### The problem
Copy out the entries below precisely; nothing is to be omitted.

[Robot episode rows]
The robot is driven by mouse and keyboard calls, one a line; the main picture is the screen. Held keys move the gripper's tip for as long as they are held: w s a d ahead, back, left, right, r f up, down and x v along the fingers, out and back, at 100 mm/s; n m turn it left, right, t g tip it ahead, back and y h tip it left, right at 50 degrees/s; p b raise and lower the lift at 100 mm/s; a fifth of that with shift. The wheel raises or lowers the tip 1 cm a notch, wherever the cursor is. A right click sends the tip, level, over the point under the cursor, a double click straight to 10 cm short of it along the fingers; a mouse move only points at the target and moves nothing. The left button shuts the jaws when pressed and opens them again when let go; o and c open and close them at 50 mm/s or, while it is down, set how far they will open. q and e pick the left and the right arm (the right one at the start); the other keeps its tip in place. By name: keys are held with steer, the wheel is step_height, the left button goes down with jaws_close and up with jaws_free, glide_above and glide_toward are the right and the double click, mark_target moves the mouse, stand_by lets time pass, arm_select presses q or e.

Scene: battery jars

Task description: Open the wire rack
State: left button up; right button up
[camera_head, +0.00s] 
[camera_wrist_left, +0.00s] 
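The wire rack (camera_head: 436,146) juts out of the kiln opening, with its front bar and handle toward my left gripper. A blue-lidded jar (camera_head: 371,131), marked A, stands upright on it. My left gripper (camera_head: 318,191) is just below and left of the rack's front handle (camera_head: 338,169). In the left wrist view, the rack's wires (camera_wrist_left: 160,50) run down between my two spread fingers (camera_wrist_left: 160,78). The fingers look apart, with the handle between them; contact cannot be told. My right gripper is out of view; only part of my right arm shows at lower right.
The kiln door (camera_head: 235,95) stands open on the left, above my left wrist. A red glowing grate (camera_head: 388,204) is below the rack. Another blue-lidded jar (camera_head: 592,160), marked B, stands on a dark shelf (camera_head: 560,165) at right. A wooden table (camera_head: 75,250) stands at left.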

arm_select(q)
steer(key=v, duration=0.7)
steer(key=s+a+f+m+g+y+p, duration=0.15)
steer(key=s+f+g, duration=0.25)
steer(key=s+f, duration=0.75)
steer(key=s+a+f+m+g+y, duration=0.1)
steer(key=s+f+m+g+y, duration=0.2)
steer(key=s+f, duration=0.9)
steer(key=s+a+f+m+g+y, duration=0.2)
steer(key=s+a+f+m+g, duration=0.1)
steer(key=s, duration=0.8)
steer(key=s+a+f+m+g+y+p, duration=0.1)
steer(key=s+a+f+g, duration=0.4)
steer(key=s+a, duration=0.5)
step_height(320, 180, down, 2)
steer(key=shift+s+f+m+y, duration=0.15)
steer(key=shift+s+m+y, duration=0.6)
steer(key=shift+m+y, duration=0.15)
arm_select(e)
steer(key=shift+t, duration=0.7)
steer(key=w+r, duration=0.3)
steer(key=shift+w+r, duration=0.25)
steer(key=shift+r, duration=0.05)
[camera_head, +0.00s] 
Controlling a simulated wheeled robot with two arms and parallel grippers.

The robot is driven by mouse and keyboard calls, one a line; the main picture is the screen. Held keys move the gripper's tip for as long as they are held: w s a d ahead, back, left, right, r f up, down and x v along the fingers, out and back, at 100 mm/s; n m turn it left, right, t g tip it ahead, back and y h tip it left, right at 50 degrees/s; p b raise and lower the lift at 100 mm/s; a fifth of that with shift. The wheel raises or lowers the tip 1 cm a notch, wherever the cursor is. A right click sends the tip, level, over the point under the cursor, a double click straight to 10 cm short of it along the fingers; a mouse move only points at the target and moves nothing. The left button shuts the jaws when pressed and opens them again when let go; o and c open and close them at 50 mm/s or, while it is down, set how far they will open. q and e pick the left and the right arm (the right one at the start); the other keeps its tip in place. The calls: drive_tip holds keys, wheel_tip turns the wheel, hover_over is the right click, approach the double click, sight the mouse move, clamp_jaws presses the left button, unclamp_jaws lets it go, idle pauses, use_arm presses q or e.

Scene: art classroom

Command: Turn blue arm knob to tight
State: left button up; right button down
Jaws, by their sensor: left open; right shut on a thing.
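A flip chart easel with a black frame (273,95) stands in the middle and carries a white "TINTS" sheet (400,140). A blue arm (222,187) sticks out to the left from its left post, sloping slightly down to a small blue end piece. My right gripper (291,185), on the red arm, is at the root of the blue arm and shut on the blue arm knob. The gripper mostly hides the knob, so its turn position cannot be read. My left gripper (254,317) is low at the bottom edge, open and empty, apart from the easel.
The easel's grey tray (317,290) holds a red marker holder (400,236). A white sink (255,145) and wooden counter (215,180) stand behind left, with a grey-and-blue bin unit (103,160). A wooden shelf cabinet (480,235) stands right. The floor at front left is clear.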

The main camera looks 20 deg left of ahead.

### Full response
The robot is driven by mouse and keyboard calls, one a line; the main picture is the screen. Held keys move the gripper's tip for as long as they are held: w s a d ahead, back, left, right, r f up, down and x v along the fingers, out and back, at 100 mm/s; n m turn it left, right, t g tip it ahead, back and y h tip it left, right at 50 degrees/s; p b raise and lower the lift at 100 mm/s; a fifth of that with shift. The wheel raises or lowers the tip 1 cm a notch, wherever the cursor is. A right click sends the tip, level, over the point under the cursor, a double click straight to 10 cm short of it along the fingers; a mouse move only points at the target and moves nothing. The left button shuts the jaws when pressed and opens them again when let go; o and c open and close them at 50 mm/s or, while it is down, set how far they will open. q and e pick the left and the right arm (the right one at the start); the other keeps its tip in place. By name: keys are held with steer, the wheel is step_height, the left button goes down with jaws_close and up with jaws_free, glide_above and glide_toward are the right and the double click, mark_target moves the mouse, stand_by lets time pass, arm_select presses q or e.

Scene: battery jars

Task description: Open the wire rack
State: left button up; right button up
[camera_head, +0.00s] 
[camera_wrist_left, +0.00s] 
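The wire rack (camera_head: 436,146) juts out of the kiln opening, with its front bar and handle toward my left gripper. A blue-lidded jar (camera_head: 371,131), marked A, stands upright on it. My left gripper (camera_head: 318,191) is just below and left of the rack's front handle (camera_head: 338,169). In the left wrist view, the rack's wires (camera_wrist_left: 160,50) run down between my two spread fingers (camera_wrist_left: 160,78). The fingers look apart, with the handle between them; contact cannot be told. My right gripper is out of view; only part of my right arm shows at lower right.
The kiln door (camera_head: 235,95) stands open on the left, above my left wrist. A red glowing grate (camera_head: 388,204) is below the rack. Another blue-lidded jar (camera_head: 592,160), marked B, stands on a dark shelf (camera_head: 560,165) at right. A wooden table (camera_head: 75,250) stands at left.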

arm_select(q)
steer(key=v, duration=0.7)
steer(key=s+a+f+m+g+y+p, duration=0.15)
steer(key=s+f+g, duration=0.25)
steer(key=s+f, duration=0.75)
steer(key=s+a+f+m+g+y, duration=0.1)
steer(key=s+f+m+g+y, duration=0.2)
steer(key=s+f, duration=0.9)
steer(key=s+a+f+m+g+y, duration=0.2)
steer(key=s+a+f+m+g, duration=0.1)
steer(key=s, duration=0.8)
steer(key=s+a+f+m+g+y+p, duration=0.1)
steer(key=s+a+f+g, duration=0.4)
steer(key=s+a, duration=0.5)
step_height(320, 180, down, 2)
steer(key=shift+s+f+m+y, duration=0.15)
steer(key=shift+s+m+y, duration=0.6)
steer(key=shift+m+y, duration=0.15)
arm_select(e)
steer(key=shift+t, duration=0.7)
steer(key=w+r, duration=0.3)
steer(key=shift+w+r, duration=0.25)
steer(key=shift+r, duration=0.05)
[camera_head, +0.00s] 
Controlling a simulated wheeled robot with two arms and parallel grippers.

The robot is driven by mouse and keyboard calls, one a line; the main picture is the screen. Held keys move the gripper's tip for as long as they are held: w s a d ahead, back, left, right, r f up, down and x v along the fingers, out and back, at 100 mm/s; n m turn it left, right, t g tip it ahead, back and y h tip it left, right at 50 degrees/s; p b raise and lower the lift at 100 mm/s; a fifth of that with shift. The wheel raises or lowers the tip 1 cm a notch, wherever the cursor is. A right click sends the tip, level, over the point under the cursor, a double click straight to 10 cm short of it along the fingers; a mouse move only points at the target and moves nothing. The left button shuts the jaws when pressed and opens them again when let go; o and c open and close them at 50 mm/s or, while it is down, set how far they will open. q and e pick the left and the right arm (the right one at the start); the other keeps its tip in place. The calls: drive_tip holds keys, wheel_tip turns the wheel, hover_over is the right click, approach the double click, sight the mouse move, clamp_jaws presses the left button, unclamp_jaws lets it go, idle pauses, use_arm presses q or e.

Scene: art classroom

Command: Turn blue arm knob to tight
State: left button up; right button down
Jaws, by their sensor: left open; right shut on a thing.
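A flip chart easel with a black frame (273,95) stands in the middle and carries a white "TINTS" sheet (400,140). A blue arm (222,187) sticks out to the left from its left post, sloping slightly down to a small blue end piece. My right gripper (291,185), on the red arm, is at the root of the blue arm and shut on the blue arm knob. The gripper mostly hides the knob, so its turn position cannot be read. My left gripper (254,317) is low at the bottom edge, open and empty, apart from the easel.
The easel's grey tray (317,290) holds a red marker holder (400,236). A white sink (255,145) and wooden counter (215,180) stand behind left, with a grey-and-blue bin unit (103,160). A wooden shelf cabinet (480,235) stands right. The floor at front left is clear.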

The main camera looks 20 deg left of ahead.

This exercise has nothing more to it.